After more than nine months of political wrangling, the Iraqi parliament approves a coalition government forged by Maliki’s State of Law party and several other factions. The agreement keeps Maliki as prime minister and Jalal Talabani—a Kurd—as president. But a power-sharing arrangement with former Prime Minister Allawi—whose Iraqiya party won a majority of seats—never takes shape. Maliki names thirty-four ministers to his cabinet, including rival Sunni politicians, which U.S. officials say reduces the chances that “disaffected Sunnis will split off and resume sectarian warfare.” But Maliki refrains from naming heads of the defense and interior ministry, appointing himself the interim head and causing concern about a growing centralization of power. U.S. officials cite the acrimonious relationship between Allawi and Maliki as an obstacle to U.S. troop withdrawal and combating terrorism in the country.

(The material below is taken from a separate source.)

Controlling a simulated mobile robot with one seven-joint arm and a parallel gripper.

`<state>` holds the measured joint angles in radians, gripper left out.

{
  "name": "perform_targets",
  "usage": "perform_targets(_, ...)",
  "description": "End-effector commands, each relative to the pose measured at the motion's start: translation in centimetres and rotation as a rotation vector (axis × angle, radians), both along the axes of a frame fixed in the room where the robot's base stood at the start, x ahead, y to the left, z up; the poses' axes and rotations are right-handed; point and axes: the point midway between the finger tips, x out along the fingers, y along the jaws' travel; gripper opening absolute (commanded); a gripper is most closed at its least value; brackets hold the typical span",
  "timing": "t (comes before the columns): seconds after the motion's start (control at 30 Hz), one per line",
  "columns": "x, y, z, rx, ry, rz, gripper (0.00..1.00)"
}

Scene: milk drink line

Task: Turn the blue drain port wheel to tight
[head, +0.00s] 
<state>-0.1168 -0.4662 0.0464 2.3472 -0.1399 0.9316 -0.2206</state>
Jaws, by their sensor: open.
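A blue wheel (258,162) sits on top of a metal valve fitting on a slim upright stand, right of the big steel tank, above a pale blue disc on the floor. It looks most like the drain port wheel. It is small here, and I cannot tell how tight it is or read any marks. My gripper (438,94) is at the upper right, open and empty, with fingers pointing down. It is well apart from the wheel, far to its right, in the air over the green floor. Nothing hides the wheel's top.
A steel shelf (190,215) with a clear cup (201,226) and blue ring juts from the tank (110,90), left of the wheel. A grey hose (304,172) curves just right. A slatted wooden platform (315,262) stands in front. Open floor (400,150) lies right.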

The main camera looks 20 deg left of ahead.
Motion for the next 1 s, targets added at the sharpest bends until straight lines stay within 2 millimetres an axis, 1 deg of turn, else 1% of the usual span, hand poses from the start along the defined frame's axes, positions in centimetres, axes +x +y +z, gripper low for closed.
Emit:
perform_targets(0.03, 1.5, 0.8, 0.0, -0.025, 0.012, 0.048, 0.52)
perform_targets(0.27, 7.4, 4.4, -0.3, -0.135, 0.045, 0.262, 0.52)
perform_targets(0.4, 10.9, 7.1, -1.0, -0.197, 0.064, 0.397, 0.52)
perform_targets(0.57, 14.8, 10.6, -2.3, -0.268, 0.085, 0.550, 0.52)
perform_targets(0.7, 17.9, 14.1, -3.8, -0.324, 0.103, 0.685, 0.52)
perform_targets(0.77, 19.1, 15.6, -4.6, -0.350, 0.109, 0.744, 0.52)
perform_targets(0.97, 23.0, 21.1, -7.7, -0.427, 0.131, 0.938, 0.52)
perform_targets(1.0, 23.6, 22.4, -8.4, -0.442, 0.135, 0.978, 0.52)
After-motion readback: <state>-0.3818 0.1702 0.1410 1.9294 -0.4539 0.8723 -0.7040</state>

In accordance with prior security agreements, Obama announces that the remaining thirty-nine thousand U.S. troops will return from Iraq by the end of 2011, marking a conclusion to the nearly nine-year war and “a new phase in the relationship between the United States and Iraq.” The president’s speech follows the failure of U.S. and Iraqi negotiators to reach an accord on a residual contingent of U.S. trainers. However, Maliki indicates that Iraq will be open to further dialogue on the issue, including on the size of the U.S. training force, the nature of their mission, and the duration of their stay. The primary bone of contention remains the question of legal immunity for U.S. trainers.
The last U.S. soldiers leave Iraq, ending a nearly nine-year military mission. Since 2003, more than one million airmen, soldiers, sailors, and Marines served in the country. The costs of the conflict were high: $800 billion from the U.S. Department of the Treasury, with nearly 4,500 Americans and well over 100,000 Iraqis killed. U.S. troops brought the mission to an official close two days prior with a ceremony in Baghdad. Military forces will be succeeded by a diplomatic mission charged with overseeing U.S. interests in a country still struggling with security problems and deep-seated sectarian divisions.